The first part of the thesis rests on the fact that publishers, faced with fierce competition from Craigslist and Google, not to mention a severe recession, reacted by slashing their newsrooms and putting out papers so thin, you could read them in minutes. In attempting to maintain double-digit profit margins in the face of an ad market that has changed forever, newspapers undermined—perhaps fatally—their long-term health.
The second part of Kushner’s thesis suggests that publishers listened too long to the siren song of the digital gurus, who told newspapers that they shouldn’t—and couldn’t—charge online, and that print journalism was hopelessly outdated. Plunging circulation stunned publishers, even as they charged hundreds of dollars a year for much weaker papers while giving away their content free online for 15 years.
For Kushner, the answer is to bet on readers. Give them really good journalism—lots of it—and charge them for it. “If we are, every day, giving our subscribers more value, that creates more value for our advertisers, and for the community as a whole, then over the long term we can grow revenue,” he says.
It’s an audacious and expensive bet, and its outcome may reveal whether American newspapers can survive, much less flourish. Is Kushner—whose first entrepreneurial hit, by the way, was a dot-com—squandering his money on a hopelessly outdated business model? Or is he onto something?
“If it were just great journalism, I’d be as skeptical as anybody else,” says Ken Brusic, who’s been the Register’s editor since 2002. “These guys, being from outside the industry, have looked at the business model and really turned it upside down.”
A fresh pair of eyes hasn’t always been a boon to the newspaper industry. Real-estate billionaire Sam Zell was a catastrophe for Tribune Company, and megaflack Brian Tierney flopped in Philadelphia. Avista Capital Partners and its lenders lost half a billion dollars on the Minneapolis StarTribune, and Alden Global Capital couldn’t keep the Journal Register Company from sliding into bankruptcy (again).
All those bankruptcies, save the JRC’s, had something in common: Loads of debt used to fund purchase prices that reflected pre-2008 valuations, and severe cost cuts meant to prop up declining profit margins. Kushner had the benefit of buying Register parent Freedom Communications out of bankruptcy—after newspaper valuations had already fallen 90 percent in some cases.

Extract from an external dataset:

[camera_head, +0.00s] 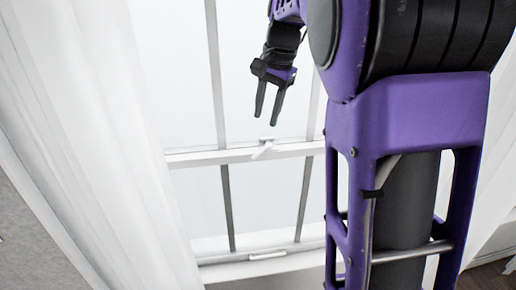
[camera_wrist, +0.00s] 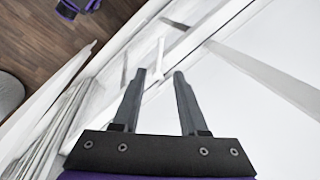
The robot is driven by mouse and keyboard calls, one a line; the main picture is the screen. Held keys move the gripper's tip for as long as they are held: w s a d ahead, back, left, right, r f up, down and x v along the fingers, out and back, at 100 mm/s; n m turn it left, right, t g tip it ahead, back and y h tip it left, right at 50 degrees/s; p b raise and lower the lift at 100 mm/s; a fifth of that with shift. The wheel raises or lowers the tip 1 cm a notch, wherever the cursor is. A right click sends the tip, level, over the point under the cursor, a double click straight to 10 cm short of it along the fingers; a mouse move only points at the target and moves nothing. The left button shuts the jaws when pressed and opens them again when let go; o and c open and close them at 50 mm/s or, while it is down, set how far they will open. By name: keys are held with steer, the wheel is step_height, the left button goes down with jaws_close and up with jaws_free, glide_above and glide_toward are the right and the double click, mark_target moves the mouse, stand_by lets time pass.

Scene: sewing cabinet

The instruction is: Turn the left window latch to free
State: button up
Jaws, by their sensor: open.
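A white window latch (camera_head: 263,150) sits on the horizontal middle rail of the window in the head view. Its small lever slants down to the left from its mount. My gripper (camera_head: 268,115) is open and empty, pointing down, just above the latch in the picture. In the wrist view the white latch lever (camera_wrist: 159,56) lies just beyond and between the open fingertips (camera_wrist: 160,74). I cannot tell whether the fingers touch it. No second latch shows; my arm covers the right part of the window.
The white middle rail (camera_head: 210,157) crosses the window, with upright bars above and below. A white curtain (camera_head: 110,110) hangs at the left. A pale handle (camera_head: 267,256) is on the bottom rail. Wooden floor (camera_wrist: 50,45) shows at upper left in the wrist view.

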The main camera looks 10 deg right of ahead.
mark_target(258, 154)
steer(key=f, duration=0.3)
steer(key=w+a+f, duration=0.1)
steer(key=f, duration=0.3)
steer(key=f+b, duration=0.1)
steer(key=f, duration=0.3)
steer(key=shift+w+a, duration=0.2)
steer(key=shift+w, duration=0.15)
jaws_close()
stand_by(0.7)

The Register’s newsroom and newshole had been chopped in half over the previous eight years, and its circulation was down 47 percent.
The changes were almost immediate. A recent run-of-the-mill Monday edition had 72 pages and eight standalone sections. The Los Angeles Times—once the Register’s hated rival in Orange County and a paper with nearly three times its print circulation—published 38 pages the same day. (The Washington Post printed 44, while The New York Times ran 48.) The Register has grown so fat that its Monday paper—typically the smallest edition of the week—approaches the size of Sunday papers in bigger markets. That week, the Sunday Seattle Times, a paper with comparable circulation, had just 94 pages. The Register’s Sunday paper had 242.
And it’s not stuffed with wire copy, either. The Monday edition had roughly 50 Register-only bylined stories and columns, 85 staff or contributed photographs (most in color), and three major infographics. Over one week in late March and early April, CJR counted 167 ad pages, roughly 30 percent of the total pages printed.
While the ad-edit ratio can’t match historic levels, the size of the paper is reminiscent of the Register at its peak. For much of its 108-year history, the Register was a cash machine controlled by the Hoiles family, whose rabid libertarianism helped form the politics of fast-growing Orange County.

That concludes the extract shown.